4. Comparing Three or More Related Groups: The Non-Parametric Alternatives to Repeated Measures ANOVA

When you have three or more measurements from the same subjects (e.g., multiple time points, multiple conditions) and assumptions for repeated measures ANOVA are not met:

a) Friedman Test: For Repeated Measurements, Non-Normal Data

Purpose: To determine if there are statistically significant differences among three or more related samples (e.g., measurements taken at different time points or under various conditions on the same subjects) on an ordinal, interval, or ratio variable. It’s the non-parametric equivalent of the one-way repeated measures ANOVA.
When to Use:
- Dependent variable is ordinal, interval, or ratio, but distributions at different time points/conditions are not normal.
- At least three related measurements.
- Presence of outliers.
How it Works (Conceptual Overview):
1. For each subject, rank their scores across the different conditions/time points.
2. Sum the ranks for each condition/time point.
3. The Friedman test statistic is calculated based on these sums.
Concrete Example:
- Research Question: Does exposure to three different types of background music (classical, instrumental, ambient) significantly affect participants’ concentration scores (on a 1-10 ordinal scale) while writing?
- Hypothesized Scenario: Concentration scores are likely not normally distributed, and you’re interested in within-subject changes.
- Application: You recruit 25 writers and have them write for 30 minutes under each music condition, recording their concentration. You would apply the Friedman test to their concentration scores across the three music conditions.
- Interpretation: If the Friedman test is significant, it indicates that at least two of the music conditions result in significantly different concentration scores. Similar to the Kruskal-Wallis test, post-hoc tests (e.g., Conover’s post-hoc test or Nemenyi’s test, often with appropriate corrections) are necessary to pinpoint which specific music types differ.

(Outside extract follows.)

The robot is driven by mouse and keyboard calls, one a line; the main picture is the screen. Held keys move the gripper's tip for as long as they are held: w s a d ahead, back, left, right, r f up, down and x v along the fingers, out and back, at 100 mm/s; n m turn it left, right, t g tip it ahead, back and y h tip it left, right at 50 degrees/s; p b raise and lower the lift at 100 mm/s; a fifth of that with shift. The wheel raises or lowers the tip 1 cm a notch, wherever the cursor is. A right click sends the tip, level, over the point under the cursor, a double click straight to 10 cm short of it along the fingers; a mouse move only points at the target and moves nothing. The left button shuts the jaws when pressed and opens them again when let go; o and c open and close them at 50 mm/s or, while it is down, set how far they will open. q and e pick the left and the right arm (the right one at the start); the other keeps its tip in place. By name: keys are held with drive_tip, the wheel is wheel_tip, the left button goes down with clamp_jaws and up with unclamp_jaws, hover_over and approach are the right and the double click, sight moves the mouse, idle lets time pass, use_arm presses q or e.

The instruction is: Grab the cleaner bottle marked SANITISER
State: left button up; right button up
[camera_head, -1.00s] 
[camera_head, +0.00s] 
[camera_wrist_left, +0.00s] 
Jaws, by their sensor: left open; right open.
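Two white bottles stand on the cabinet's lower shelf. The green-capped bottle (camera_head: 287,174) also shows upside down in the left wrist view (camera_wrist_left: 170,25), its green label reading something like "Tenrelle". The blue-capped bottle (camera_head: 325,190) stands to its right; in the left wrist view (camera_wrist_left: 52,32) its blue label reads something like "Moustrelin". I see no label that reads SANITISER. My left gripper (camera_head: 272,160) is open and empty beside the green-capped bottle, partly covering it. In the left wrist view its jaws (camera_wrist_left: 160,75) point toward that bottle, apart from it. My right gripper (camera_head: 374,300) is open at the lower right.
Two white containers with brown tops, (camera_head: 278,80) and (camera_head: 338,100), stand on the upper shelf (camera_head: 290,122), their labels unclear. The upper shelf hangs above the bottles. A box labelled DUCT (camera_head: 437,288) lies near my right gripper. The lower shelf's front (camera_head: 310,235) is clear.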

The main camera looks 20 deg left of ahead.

Correlation and Association: Beyond Pearson

When you’re looking for relationships between variables but normality assumptions for continuous variables, or the nature of your data (ordinal) precludes product-moment correlation (Pearson’s r):

a) Spearman’s Rank Correlation Coefficient (Spearman’s Rho): For Monotonic Relationships

Purpose: To measure the strength and direction of a monotonic relationship between two ordinal, interval, or ratio variables. A monotonic relationship means that as one variable increases, the other either consistently increases or consistently decreases, but not necessarily at a constant rate (linear).
When to Use:
- Quantitative data (interval/ratio) that is not linearly related or not normally distributed.
- Ordinal data.
- Suspected non-linear but monotonic relationships.
How it Works (Conceptual Overview):
1. Rank each variable separately.
2. Calculate the Pearson correlation coefficient on these ranks rather than the original values.
Concrete Example:
- Research Question: Is there a relationship between the rank of a research proposal’s novelty and the rank of its eventual funding amount from a grant committee?
- Hypothesized Scenario: Both novelty and funding are subjective, ranked measures. A linear relationship isn’t assumed, but a higher novelty rank might generally correspond to a higher funding rank.
- Application: You have 30 proposals, ranked by a panel on novelty (1-30) and later ranked by funded amount (1-30). You would calculate Spearman’s Rho.
- Interpretation: A Spearman’s Rho of, say, 0.75 would indicate a strong, positive, monotonic relationship – meaning higher novelty ranks tend to be associated with higher funding ranks. The square of rho ($\rho^2$) represents the proportion of variance in ranks explained.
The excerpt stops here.